Quotation marks or Inverted commas (‘ ‘ or ” “): The single quotation marks are British-oriented while the double quotation marks are associated with the Americans. Be that as it may, both are allowed, provided that you use one variant consistently.

The following are the functions of the inverted commas:

  1. It is used to mark or indicate a quotation: Achebe once said, ‘Proverbs are the oil with which words are eaten.’
  2. It is deployed to show words used in special or technical senses, slang, vernacular, etc: So you mean you didn’t come with ‘kola’ for ‘oga,’ and you want to have your way?

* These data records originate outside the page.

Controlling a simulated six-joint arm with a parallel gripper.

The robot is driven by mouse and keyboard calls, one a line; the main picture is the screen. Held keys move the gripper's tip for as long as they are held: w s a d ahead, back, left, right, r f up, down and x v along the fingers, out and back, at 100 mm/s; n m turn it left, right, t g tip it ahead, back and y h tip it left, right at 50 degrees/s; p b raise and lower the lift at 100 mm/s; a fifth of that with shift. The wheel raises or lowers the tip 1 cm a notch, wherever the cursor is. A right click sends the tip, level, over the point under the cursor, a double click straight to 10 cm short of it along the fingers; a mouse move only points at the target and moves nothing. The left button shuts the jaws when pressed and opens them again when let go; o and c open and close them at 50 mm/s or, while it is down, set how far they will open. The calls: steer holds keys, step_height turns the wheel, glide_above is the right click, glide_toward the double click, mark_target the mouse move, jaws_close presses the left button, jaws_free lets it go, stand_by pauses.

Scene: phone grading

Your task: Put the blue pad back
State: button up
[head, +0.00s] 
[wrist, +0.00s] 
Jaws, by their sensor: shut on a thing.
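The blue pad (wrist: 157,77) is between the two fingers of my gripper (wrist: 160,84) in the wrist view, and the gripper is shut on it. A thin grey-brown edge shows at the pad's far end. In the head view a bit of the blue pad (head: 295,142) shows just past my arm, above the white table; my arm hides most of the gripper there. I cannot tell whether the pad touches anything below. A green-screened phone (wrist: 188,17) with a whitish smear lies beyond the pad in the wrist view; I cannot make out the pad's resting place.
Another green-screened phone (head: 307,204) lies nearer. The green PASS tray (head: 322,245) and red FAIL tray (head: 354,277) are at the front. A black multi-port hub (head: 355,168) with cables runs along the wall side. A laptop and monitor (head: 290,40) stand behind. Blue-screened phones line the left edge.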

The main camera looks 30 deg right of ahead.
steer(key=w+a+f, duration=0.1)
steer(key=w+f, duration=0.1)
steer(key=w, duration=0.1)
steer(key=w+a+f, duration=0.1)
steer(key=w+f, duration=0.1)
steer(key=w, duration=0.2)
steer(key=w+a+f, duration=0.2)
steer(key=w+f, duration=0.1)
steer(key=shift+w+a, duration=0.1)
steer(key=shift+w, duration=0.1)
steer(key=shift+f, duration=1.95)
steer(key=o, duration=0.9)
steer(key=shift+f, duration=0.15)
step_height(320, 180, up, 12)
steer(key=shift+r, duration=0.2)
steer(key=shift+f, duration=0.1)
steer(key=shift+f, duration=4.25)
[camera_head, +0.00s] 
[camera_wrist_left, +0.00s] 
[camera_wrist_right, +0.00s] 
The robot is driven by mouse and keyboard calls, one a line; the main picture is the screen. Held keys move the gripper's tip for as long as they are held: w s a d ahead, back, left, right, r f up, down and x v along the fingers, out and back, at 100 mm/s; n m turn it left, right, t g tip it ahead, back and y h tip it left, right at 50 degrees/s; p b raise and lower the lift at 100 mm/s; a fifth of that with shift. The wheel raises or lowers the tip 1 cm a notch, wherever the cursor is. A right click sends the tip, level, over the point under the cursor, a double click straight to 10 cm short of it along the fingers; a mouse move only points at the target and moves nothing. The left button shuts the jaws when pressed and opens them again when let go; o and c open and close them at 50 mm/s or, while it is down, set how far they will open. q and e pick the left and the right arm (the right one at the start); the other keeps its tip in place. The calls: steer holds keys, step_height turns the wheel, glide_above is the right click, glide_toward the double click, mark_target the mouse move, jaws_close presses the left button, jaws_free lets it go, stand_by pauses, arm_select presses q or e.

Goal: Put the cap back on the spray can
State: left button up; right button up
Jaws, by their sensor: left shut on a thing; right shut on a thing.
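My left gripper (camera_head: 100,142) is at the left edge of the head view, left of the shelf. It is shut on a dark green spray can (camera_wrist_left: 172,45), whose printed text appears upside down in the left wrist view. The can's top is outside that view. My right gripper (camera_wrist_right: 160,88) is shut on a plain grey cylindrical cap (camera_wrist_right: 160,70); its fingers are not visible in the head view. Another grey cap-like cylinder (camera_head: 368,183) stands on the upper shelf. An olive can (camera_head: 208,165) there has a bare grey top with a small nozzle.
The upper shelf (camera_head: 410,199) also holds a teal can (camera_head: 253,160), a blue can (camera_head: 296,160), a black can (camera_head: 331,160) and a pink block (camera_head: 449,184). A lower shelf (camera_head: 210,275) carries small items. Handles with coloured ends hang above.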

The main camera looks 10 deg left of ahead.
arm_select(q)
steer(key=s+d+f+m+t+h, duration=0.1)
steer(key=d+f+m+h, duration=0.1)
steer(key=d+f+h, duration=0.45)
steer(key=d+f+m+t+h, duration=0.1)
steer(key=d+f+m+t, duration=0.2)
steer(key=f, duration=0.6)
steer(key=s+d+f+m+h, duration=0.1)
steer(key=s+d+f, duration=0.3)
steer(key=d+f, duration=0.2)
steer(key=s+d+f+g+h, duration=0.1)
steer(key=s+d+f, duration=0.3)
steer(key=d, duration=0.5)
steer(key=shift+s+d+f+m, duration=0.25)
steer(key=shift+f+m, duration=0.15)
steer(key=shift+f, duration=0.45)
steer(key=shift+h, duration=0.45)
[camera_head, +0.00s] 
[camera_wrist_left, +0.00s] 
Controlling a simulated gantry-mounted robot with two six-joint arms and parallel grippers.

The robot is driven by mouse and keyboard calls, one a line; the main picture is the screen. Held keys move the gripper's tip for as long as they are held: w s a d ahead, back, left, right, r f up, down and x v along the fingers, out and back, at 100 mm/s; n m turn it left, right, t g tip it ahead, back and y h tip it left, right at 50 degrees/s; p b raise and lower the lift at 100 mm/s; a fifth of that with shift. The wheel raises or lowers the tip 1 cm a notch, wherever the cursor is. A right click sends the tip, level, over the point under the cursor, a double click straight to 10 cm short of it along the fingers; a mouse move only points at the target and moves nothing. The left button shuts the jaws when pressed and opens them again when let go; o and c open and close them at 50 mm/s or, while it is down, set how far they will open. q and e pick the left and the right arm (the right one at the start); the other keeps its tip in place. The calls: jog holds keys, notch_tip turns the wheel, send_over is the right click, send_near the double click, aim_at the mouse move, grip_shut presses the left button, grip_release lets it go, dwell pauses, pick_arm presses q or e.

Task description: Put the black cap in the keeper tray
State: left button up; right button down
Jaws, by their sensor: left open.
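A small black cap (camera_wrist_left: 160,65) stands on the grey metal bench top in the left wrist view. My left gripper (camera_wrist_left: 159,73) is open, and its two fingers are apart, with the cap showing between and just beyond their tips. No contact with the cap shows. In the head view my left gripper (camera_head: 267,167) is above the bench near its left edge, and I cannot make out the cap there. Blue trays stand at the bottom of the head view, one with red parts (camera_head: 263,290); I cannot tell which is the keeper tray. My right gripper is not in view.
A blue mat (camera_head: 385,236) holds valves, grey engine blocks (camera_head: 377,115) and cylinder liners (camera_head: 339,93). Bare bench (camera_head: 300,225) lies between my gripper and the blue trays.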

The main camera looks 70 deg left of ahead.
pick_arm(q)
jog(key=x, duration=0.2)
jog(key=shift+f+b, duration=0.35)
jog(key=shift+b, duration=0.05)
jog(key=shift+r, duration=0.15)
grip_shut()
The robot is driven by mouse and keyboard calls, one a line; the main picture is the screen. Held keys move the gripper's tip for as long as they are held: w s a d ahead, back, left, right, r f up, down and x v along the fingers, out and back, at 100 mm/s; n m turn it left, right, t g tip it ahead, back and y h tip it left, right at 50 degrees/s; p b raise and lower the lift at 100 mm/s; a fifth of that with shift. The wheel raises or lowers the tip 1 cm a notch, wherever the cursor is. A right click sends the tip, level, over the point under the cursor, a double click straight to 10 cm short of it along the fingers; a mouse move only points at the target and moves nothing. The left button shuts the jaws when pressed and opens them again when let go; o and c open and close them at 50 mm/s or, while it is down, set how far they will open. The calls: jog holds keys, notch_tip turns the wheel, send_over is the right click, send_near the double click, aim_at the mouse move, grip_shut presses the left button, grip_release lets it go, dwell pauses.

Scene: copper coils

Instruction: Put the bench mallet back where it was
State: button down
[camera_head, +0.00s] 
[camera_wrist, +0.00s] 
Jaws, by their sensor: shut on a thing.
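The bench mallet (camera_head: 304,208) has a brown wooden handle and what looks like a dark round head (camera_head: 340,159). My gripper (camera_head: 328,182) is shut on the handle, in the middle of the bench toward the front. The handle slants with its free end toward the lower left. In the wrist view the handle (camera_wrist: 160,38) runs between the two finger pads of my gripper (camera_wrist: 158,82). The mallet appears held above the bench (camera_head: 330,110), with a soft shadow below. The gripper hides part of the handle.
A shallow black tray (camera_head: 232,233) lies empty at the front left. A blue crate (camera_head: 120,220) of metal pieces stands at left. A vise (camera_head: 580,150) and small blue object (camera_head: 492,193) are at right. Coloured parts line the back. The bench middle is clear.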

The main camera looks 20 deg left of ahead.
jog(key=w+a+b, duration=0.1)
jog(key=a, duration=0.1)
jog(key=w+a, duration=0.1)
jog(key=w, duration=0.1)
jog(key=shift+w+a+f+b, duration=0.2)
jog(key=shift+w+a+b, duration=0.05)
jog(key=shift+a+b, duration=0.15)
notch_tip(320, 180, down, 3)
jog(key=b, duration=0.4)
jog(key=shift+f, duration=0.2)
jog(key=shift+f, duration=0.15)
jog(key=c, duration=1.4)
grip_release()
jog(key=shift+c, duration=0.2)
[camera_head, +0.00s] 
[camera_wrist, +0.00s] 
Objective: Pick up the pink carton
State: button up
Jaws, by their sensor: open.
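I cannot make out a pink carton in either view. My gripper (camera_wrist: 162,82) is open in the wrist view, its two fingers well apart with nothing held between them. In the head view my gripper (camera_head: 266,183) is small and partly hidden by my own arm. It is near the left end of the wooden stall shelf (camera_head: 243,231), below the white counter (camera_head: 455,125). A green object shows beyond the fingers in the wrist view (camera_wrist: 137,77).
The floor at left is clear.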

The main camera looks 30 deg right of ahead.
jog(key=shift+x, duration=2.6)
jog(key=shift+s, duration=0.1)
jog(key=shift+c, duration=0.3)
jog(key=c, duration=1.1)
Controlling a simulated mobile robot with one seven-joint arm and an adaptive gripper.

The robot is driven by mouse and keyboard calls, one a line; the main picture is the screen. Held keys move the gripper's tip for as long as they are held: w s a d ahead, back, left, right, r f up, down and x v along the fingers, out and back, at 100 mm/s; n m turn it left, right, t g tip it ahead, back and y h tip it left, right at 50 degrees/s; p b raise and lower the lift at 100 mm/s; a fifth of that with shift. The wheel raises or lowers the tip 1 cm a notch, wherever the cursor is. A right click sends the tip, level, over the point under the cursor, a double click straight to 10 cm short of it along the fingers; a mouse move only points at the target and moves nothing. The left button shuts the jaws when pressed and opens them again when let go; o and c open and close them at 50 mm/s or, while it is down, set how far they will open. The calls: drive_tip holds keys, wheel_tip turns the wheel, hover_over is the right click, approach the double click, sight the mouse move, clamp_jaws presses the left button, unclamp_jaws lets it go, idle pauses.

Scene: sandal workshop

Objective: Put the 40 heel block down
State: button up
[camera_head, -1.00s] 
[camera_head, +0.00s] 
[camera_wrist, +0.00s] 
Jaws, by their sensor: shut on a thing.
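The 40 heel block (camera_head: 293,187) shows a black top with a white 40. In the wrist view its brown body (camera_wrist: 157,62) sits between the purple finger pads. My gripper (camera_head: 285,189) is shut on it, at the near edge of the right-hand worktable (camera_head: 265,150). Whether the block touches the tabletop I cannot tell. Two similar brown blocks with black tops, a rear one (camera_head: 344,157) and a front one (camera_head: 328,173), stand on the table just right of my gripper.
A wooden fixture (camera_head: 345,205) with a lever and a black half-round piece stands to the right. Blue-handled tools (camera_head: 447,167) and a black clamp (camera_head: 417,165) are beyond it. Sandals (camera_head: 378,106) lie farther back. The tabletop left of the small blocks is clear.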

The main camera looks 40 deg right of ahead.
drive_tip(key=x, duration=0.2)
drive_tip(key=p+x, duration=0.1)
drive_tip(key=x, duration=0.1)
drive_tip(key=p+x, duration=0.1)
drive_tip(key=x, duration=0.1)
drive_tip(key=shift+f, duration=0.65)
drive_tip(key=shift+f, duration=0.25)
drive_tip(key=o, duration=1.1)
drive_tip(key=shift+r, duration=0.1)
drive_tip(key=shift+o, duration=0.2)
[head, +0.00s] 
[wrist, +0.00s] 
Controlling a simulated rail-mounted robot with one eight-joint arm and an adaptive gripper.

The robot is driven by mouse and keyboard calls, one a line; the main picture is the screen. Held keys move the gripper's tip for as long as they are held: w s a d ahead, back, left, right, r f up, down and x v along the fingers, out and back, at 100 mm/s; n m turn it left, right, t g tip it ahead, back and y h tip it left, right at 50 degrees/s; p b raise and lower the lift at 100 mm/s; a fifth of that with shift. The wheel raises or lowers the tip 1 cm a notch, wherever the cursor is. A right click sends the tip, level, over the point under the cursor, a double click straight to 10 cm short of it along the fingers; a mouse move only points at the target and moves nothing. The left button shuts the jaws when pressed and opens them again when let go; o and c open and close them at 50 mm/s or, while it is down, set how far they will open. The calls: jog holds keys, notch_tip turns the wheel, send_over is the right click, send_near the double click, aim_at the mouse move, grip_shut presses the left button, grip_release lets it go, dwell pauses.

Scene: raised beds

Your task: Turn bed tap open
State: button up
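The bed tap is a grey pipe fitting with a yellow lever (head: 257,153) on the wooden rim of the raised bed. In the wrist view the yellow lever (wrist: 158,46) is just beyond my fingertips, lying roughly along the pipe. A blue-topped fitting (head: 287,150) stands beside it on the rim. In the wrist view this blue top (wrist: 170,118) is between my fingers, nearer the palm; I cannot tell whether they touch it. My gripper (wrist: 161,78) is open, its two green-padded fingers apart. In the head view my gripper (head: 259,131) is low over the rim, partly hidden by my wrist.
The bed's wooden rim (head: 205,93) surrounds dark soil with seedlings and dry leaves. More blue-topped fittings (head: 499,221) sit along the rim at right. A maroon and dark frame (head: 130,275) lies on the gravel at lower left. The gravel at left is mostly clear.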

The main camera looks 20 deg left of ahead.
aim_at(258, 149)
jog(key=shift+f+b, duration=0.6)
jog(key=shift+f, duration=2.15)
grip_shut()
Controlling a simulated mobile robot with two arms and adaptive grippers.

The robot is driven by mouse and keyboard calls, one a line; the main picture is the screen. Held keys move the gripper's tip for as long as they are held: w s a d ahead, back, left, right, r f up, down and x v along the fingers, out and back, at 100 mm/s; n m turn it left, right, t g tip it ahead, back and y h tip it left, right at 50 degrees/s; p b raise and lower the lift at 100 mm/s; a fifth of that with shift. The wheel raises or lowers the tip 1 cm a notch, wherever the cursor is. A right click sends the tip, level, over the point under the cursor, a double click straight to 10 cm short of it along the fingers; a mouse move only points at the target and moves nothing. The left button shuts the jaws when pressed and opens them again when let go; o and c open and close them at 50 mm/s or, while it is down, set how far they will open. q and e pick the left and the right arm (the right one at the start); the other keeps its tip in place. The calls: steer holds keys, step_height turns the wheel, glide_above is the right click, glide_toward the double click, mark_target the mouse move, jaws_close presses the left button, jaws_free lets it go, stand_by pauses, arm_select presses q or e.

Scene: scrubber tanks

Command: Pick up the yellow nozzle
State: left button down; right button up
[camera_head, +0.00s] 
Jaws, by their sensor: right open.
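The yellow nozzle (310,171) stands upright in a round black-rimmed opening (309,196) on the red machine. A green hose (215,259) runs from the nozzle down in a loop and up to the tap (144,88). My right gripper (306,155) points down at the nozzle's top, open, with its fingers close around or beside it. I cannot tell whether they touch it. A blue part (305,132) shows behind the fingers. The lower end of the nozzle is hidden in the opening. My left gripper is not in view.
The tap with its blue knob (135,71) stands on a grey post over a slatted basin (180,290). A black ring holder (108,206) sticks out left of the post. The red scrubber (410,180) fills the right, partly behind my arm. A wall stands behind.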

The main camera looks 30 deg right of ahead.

Note: ‘Kola’ is either money or any gift in this sense, while ‘oga’ refers to one’s boss, superior or principal.
  3. Furthermore, it is used to enclose names of songs, titles of poems, essays, stories, articles, etc.: My recent paper is entitled ‘A Critical Discourse Analysis of the Oyo State Gubernatorial Debate.’

Ellipsis (…): It is used when omitting a word, phrase, line paragraph, or more from a quoted passage. There are many methods for using ellipses. The three-dot method is the simplest, and it’s appropriate for most general works and many scholarly ones. The three-dot or four-dot method and even more rigorous methods used in legal works, require fuller explanations that can be found in other reference books.

Caret (^): It is used to show that something is missing from a sentence or text. What is more, it is used instead of having to cancel or cross an entire line or sentence because of a single omission.

With these distinct usages in mind, it behoves you to write well and deploy punctuation marks with clockwork precision.